Mise en ligne : 27 février 2005

Dernière modification : 10 avril 2005

Texte de l'article :

Prison de Turi, 4 novembre 1930

Très chère Julie,

J’ignore si tu te trouves toujours à Sotchi et si cette lettre devra t’être réexpédiée ou si tu es déjà rentrée de ta cure de repos. C’est pourquoi je ne t’adresse pas encore une longue lettre à la manière du docteur Grillo, lettre que j’avais déjà imaginée avec toute sa composition de dissertation académique. Ce sera pour une prochaine fois. En attendant je te préviens que « tout est découvert », qu’il n’existe plus de mystères pour moi, que j’ai été minutieusement informé sur ton véritable état de santé.
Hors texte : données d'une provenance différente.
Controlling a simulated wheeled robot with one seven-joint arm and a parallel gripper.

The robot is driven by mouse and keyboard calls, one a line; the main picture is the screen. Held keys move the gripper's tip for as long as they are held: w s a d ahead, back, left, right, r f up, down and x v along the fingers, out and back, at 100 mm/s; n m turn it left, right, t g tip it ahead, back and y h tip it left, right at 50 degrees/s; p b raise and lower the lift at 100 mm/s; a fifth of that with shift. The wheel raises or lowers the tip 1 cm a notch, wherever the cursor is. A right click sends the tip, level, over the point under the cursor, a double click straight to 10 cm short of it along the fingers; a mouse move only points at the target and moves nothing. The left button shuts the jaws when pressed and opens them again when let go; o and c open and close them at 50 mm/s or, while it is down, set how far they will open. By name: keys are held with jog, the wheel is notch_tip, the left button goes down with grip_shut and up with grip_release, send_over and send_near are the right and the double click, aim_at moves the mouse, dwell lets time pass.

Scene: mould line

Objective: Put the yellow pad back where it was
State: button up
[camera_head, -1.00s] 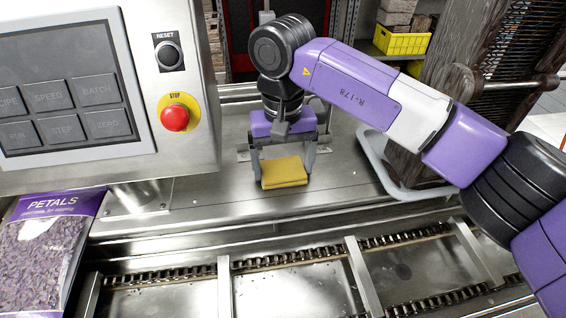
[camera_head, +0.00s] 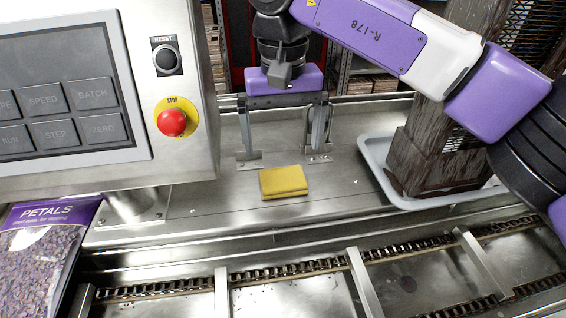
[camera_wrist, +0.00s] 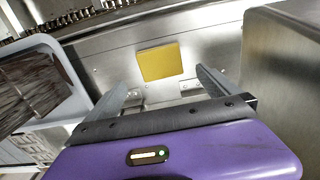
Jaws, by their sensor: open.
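The yellow pad (camera_head: 283,182) lies flat on the steel ledge (camera_head: 335,205) behind the conveyor channel. My gripper (camera_head: 284,150) is open and empty, raised above and a little behind the pad, apart from it. In the wrist view the pad (camera_wrist: 160,62) lies beyond the spread fingers (camera_wrist: 165,85), with nothing between them.
A control panel with a red stop button (camera_head: 172,122) stands at left. A bag of petals (camera_head: 42,250) lies at front left. A grey tray (camera_head: 375,170) holding a dark brown block (camera_head: 440,160) is at right. Conveyor chains and crossbars (camera_head: 362,282) run along the front.

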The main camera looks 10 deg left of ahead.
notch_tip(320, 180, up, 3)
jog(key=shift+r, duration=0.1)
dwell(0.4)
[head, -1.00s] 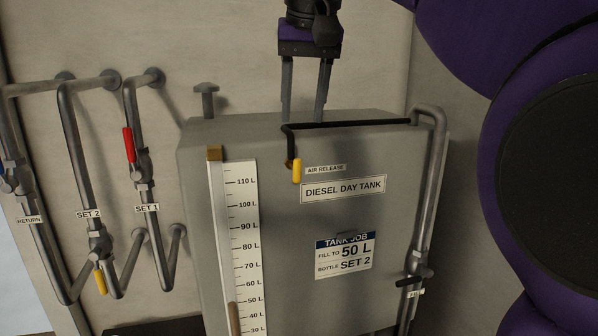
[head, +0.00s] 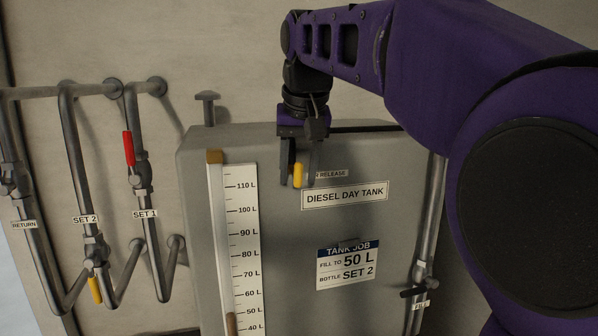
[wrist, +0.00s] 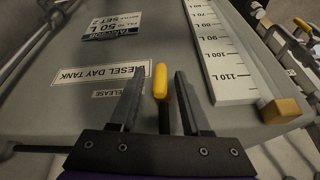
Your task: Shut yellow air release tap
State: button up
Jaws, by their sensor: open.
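The yellow air release tap handle (head: 298,175) is on the upper front of the grey diesel day tank (head: 290,235), just left of the partly covered air release label (head: 333,174). It hangs straight down. My gripper (head: 299,182) points down in front of the tank with its fingers open, one on each side of the handle. In the wrist view the yellow handle (wrist: 160,82) stands between the two fingers (wrist: 158,95), with visible gaps at both sides. The tap's body and its pipe are mostly hidden behind my gripper.
A level scale (head: 241,240) runs down the tank's left front. A tank job card (head: 346,265) is lower on the front. Left pipes carry a red handle (head: 128,149) and another yellow handle (head: 95,290). A black fill handle (head: 413,292) is at right. My arm covers the upper right.

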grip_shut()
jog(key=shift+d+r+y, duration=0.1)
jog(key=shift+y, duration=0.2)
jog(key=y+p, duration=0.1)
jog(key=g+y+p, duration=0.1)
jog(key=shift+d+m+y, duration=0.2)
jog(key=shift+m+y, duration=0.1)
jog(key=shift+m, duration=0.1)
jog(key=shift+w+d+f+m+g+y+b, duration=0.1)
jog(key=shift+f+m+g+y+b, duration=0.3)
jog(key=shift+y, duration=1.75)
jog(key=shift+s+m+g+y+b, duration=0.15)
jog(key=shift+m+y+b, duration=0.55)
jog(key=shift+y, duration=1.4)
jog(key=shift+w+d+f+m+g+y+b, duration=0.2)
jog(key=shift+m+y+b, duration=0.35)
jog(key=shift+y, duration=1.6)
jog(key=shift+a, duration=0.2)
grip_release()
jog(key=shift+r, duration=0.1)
C’était, à vrai dire, ce qu’en Italie on appelle « le mystère des choses connues », dans ce sens que j’avais compris que tu allais assez mal et que, pour le moins, tu traversais une crise morale qui devait avoir une base physiologique. J’aurais été un bien méchant « lettré » si je n’avais pas compris cela en lisant tes lettres qui, après une première lecture, que je dirais désintéressée et au cours de laquelle seule me guide mon affection pour toi, sont relues, pour ainsi dire en critique littéraire et psychanalyste. Pour moi, l’expression littéraire (linguistique) est un rapport de forme et de contenu : l’analyse me démontre et m’aide à comprendre si entre la forme et le contenu il y a une adhésion complète ou s’il existe des craquelures, des déguisements, etc. On peut certes se tromper si on veut particulièrement trop déduire, mais si on a de l’esprit critique on peut saisir beaucoup de choses et tout au moins un état d’âme général. Je t’écris tout cela pour t’avertir que désormais tu peux et tu dois écrire avec une extrême franchise. J’ai reçu, plusieurs photographies de nos enfants, très mal réussies techniquement parlant, mais malgré cela très intéressantes pour moi.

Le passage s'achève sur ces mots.